-- Start Supplied data --

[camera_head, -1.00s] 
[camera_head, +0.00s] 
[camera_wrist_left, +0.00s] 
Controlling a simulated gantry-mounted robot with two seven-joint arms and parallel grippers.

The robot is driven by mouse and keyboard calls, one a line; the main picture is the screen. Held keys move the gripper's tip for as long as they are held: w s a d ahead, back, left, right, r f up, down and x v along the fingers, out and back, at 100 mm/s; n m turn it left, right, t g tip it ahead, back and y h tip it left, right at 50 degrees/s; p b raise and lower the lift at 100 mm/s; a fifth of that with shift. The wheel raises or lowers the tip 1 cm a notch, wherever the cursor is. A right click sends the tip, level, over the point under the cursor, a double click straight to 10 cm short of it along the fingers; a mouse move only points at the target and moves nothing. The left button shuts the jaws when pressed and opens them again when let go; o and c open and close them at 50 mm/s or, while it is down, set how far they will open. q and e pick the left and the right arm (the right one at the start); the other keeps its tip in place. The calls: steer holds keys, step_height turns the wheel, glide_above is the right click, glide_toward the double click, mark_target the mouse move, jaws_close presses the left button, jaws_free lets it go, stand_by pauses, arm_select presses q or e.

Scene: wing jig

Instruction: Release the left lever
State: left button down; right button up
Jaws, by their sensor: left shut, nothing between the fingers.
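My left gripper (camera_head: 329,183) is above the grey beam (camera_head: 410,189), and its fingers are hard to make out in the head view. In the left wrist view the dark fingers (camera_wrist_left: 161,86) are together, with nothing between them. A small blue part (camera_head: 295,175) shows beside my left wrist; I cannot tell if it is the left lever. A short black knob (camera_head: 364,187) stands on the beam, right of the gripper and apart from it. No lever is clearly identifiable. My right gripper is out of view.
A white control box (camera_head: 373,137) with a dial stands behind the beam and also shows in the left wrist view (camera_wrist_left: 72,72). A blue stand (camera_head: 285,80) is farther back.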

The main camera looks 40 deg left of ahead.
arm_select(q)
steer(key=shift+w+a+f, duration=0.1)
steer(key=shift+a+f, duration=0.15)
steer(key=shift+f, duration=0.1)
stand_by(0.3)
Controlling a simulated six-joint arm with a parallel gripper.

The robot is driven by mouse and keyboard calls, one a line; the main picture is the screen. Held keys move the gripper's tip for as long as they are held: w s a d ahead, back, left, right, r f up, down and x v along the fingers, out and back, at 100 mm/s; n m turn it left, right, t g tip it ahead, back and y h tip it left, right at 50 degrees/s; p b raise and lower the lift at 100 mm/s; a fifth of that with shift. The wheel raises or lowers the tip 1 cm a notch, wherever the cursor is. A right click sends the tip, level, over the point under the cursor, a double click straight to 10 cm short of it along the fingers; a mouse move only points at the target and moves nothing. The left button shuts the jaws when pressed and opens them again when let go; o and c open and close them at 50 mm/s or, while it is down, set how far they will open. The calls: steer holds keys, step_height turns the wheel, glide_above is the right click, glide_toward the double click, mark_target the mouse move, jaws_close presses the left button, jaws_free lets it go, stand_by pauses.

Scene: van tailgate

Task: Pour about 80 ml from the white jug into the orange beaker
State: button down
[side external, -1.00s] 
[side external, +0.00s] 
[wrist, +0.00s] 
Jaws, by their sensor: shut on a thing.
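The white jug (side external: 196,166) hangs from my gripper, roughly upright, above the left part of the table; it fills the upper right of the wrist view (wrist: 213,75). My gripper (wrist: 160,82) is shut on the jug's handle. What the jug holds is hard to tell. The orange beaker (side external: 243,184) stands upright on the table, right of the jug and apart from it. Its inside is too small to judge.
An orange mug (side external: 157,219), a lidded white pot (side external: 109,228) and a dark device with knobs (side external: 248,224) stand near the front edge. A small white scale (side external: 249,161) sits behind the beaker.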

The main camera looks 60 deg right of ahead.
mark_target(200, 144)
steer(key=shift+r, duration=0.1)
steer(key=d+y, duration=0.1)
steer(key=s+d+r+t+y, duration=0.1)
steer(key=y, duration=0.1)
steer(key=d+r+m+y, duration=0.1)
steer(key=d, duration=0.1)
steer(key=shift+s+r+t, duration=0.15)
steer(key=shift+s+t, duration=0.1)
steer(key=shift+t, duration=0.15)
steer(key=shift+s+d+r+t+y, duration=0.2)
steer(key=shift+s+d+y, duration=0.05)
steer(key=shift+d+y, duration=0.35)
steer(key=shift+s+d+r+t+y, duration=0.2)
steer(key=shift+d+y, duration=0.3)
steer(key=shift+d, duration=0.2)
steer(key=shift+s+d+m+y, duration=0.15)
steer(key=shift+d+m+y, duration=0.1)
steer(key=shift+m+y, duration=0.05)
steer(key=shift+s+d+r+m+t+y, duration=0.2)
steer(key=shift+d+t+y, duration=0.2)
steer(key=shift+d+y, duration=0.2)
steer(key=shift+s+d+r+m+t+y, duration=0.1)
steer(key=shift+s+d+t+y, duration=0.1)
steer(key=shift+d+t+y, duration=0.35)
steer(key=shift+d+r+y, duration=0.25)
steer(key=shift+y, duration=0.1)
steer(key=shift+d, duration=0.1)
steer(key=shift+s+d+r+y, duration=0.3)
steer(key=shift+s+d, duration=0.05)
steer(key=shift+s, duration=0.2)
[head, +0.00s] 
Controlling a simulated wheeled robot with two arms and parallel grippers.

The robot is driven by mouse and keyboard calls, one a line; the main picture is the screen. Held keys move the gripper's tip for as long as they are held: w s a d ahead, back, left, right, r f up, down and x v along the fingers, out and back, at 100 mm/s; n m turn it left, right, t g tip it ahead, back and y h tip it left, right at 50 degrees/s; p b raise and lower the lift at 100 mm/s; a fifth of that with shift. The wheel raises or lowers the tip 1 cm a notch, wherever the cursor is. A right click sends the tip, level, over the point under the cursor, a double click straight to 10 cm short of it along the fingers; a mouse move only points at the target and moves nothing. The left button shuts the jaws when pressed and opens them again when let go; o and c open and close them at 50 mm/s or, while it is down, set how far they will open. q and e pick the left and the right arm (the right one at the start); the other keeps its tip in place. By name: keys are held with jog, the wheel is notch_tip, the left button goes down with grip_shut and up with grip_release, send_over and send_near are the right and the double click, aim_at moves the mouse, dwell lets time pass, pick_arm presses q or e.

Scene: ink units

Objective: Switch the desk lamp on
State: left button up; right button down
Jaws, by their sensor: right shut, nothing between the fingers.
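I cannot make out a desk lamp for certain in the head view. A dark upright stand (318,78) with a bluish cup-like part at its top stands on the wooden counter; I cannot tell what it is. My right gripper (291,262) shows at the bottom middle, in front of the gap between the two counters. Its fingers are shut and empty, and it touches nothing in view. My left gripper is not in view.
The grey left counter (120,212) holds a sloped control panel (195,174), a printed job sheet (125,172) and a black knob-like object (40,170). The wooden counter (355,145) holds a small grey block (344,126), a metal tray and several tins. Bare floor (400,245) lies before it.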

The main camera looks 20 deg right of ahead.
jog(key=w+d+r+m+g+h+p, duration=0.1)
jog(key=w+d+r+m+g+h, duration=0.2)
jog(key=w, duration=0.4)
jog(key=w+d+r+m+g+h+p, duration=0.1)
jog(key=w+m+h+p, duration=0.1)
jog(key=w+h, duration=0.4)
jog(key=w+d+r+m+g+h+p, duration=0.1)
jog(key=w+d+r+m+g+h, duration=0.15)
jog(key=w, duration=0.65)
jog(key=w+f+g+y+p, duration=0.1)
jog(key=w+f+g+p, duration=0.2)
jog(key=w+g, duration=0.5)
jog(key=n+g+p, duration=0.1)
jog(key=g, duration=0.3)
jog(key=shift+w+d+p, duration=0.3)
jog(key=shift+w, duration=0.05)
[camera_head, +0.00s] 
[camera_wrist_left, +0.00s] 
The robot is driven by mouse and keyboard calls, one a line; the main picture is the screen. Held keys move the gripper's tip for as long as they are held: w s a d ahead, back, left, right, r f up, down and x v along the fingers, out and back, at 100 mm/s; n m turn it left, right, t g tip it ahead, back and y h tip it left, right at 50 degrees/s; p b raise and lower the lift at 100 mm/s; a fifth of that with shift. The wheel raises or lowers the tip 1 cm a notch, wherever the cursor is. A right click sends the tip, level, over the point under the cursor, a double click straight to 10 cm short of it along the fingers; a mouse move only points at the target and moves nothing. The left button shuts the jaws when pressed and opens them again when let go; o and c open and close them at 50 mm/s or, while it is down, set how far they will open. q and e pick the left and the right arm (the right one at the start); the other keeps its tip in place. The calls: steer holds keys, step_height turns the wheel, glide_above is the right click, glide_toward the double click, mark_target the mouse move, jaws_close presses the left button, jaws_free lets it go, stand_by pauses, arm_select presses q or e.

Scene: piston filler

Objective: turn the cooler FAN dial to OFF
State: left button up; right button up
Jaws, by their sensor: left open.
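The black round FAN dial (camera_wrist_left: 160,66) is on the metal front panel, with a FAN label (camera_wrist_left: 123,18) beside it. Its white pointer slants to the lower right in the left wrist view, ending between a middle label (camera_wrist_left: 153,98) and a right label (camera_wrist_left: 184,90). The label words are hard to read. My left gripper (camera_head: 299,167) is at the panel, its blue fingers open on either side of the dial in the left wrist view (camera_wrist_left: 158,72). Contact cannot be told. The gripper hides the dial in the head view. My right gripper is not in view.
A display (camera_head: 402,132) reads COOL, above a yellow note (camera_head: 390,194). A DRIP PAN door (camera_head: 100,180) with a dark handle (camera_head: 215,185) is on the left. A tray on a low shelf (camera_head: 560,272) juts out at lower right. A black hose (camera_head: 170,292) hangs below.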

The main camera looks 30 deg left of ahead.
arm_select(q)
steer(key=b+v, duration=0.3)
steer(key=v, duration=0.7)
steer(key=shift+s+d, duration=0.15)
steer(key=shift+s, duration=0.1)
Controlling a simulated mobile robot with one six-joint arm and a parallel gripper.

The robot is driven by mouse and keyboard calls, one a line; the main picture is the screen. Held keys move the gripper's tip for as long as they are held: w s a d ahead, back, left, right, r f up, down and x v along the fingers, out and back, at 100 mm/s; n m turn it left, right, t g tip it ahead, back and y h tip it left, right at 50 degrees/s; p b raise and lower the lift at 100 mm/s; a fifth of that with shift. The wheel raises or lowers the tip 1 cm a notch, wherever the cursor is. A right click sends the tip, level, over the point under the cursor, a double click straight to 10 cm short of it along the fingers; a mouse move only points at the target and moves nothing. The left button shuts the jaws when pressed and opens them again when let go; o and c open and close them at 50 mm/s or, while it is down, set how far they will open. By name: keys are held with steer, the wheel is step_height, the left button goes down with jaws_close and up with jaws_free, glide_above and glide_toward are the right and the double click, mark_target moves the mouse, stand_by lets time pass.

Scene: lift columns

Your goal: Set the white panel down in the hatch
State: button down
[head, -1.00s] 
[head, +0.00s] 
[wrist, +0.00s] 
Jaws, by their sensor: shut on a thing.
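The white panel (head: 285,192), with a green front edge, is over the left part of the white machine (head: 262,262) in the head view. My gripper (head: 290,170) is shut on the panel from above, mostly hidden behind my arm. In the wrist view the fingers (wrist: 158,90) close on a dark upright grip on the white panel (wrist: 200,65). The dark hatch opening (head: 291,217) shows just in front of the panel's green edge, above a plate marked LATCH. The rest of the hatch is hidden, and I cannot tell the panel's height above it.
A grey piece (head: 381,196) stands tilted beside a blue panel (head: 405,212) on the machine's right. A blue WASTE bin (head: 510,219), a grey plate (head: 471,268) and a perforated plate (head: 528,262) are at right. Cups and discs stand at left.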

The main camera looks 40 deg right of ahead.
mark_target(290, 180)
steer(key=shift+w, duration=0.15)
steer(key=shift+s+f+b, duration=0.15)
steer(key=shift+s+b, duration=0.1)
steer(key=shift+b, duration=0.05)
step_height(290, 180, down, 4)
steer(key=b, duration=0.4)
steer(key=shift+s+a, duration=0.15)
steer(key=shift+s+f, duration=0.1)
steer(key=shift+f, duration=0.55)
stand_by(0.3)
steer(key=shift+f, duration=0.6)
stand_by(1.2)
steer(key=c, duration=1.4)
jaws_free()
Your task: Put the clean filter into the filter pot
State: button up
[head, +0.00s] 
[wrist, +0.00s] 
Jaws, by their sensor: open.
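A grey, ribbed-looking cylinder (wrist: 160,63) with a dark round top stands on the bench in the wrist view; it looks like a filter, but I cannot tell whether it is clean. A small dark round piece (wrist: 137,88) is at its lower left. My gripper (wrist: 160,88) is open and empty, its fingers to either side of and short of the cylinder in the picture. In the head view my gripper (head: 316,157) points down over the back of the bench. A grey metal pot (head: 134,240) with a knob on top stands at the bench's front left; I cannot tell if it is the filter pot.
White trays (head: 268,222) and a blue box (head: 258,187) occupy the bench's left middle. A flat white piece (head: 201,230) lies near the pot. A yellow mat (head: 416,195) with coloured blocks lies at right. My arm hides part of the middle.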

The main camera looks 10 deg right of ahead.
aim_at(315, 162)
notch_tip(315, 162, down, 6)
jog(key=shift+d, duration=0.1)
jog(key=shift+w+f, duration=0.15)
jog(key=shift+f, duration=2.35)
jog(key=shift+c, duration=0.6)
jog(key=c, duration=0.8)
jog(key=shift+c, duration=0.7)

-- End Supplied data --

Return each line in the records that holds the string "Objective".

Objective: Switch the desk lamp on
Objective: turn the cooler FAN dial to OFF

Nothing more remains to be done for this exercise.